(Collected data):

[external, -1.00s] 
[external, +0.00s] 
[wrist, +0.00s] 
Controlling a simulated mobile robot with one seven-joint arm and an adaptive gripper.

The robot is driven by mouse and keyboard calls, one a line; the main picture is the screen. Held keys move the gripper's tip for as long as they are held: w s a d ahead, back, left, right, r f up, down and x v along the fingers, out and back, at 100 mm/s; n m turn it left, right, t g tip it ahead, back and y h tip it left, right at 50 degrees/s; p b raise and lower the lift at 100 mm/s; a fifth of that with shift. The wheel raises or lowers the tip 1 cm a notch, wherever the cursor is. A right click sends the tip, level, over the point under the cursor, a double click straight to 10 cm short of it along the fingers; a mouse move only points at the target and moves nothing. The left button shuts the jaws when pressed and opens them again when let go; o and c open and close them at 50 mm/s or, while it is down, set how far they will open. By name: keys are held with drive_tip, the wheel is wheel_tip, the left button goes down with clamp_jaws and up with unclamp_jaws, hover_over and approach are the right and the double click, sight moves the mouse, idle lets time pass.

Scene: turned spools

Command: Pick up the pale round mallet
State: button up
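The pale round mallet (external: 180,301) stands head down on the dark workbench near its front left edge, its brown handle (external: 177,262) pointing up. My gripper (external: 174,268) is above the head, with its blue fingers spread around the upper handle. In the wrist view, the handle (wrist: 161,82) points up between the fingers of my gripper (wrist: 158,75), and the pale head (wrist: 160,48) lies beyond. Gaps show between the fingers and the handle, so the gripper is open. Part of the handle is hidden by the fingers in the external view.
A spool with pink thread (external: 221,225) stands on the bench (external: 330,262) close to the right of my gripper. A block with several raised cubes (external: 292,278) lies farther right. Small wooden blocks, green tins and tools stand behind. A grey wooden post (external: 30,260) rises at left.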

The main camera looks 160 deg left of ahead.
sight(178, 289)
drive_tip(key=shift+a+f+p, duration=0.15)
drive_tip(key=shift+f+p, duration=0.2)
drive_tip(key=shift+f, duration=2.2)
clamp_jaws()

(Task requirements):
Only the lines from the one holding "[wrist, +0.00s]" through the one holding "Controlling a simulated" are wanted; retype them exactly.

(Task result):
[wrist, +0.00s] 
Controlling a simulated mobile robot with one seven-joint arm and an adaptive gripper.

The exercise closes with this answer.